A Origem da Tragédia - Cap. 20: Capítulo 20 Pág. 116 / 164

Se tivermos adjudicado, com razão, à música a força de poder gerar novamente o mito de si, então deveremos procurar o espírito da música na estrada em que ele se opõe hostilmente a esta força criadora de mitos da música. Sucede tal no desenvolvimento do novo ditirambo ático, cuja música não mais exprimiu o ser interno, a própria vontade, mas que só transmitia insuficientemente o fenômeno, numa imitação conseguida por meio de conceitos.
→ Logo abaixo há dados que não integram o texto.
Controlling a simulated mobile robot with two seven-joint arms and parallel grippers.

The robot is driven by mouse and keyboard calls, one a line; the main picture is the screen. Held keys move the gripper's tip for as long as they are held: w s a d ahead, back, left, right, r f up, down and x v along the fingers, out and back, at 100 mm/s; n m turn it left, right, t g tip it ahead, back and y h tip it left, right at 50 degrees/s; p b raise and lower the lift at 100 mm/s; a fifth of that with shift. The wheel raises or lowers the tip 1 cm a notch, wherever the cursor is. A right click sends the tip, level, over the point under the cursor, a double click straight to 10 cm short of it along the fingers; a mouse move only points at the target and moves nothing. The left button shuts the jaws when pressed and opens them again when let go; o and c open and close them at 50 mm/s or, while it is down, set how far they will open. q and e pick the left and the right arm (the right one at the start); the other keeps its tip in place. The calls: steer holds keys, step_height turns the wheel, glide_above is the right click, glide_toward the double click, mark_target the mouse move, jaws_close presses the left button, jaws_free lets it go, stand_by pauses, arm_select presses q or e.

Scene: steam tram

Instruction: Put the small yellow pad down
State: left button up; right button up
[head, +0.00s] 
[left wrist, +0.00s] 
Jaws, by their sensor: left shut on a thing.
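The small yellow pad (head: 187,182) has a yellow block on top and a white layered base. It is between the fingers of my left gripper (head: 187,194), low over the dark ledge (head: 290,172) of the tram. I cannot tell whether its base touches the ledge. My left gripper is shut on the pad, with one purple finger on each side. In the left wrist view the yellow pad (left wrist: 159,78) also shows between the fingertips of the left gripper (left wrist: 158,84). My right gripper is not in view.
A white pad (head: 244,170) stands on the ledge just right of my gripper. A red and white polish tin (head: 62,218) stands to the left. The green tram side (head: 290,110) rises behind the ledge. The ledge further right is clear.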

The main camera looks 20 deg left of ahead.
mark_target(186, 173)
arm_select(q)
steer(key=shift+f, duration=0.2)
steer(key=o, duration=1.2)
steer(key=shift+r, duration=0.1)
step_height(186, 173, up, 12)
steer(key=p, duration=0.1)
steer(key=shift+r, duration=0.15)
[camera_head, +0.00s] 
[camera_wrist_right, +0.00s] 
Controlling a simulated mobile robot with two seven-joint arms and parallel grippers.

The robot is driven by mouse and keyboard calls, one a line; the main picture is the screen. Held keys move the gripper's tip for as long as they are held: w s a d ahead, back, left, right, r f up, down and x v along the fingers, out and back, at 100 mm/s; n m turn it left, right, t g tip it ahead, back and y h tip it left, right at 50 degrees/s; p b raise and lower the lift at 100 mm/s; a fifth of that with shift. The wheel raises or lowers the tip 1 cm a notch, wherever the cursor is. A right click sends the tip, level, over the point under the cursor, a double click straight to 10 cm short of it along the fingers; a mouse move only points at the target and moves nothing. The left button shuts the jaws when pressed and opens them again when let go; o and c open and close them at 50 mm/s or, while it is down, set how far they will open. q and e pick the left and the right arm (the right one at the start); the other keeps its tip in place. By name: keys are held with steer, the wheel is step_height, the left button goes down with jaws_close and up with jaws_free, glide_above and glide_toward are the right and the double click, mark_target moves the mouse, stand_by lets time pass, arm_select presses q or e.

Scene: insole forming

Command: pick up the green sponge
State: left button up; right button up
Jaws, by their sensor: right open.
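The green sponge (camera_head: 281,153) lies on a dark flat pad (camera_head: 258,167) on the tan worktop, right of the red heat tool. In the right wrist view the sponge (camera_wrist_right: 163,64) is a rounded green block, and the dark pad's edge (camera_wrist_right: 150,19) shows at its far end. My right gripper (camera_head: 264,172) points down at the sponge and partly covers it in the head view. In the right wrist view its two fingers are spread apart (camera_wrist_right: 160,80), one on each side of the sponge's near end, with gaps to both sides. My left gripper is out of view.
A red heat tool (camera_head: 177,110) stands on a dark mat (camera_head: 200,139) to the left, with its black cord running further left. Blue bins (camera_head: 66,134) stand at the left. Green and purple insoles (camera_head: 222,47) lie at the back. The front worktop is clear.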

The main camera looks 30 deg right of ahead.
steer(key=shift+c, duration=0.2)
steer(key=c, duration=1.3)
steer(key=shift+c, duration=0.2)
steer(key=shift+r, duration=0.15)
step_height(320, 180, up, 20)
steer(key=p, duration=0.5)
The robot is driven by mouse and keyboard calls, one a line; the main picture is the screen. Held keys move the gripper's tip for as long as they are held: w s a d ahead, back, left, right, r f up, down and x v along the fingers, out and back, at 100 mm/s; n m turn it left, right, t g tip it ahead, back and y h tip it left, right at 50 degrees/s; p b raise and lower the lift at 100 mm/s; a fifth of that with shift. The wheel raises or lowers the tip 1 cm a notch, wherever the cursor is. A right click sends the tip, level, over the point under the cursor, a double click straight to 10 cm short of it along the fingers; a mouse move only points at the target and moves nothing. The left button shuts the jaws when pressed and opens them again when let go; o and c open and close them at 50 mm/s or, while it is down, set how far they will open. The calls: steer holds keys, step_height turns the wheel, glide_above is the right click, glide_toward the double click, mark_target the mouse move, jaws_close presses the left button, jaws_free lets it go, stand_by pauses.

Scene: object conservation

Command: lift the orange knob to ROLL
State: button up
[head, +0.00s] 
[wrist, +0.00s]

Desta música, degenerada internamente, se apartavam as pessoas verdadeiramente musicais com a mesma aversão, que tinham da tendência assassina da arte de Sócrates. O instinto seguro de Aristófanes agiu, sem dúvida, acertadamente ao incluir o próprio Sócrates, a tragédia de Eurípides e a música dos ditirâmbicos mais modernos no mesmo sentimento de ódio, sentindo em todos estes três fenômenos os sinais de uma cultura degenerada. Mediante aquele novo ditirambo tornou-se a música, criminosamente, a imagem imitativa do fenômeno, por exemplo de uma batalha, de um temporal, tendo-se, em verdade, roubado com isto toda sua força criadora de mitos. Pois se ela procura excitar o nosso deleite apenas em nos forçando procurar analogias externas entre um acontecimento da vida e da natureza e certas figuras rítmicas e sons característicos da música, se a nossa inteligência se deve contentar com o conhecimento dessas analogias, então descemos a um estado de ânimo em que é impossível a receção do mítico; pois o mito deseja ser entendido contemplativamente, como único exemplo de uma generalidade e verdade, que crava os olhos no infinito. A verdadeira música dionisíaca se nos depara como um tal espelho geral da vontade do mundo; aquele acontecimento contemplativo, que neste espelho se reflete, alarga-se para nosso sentimento como sendo a imagem de uma verdade eterna.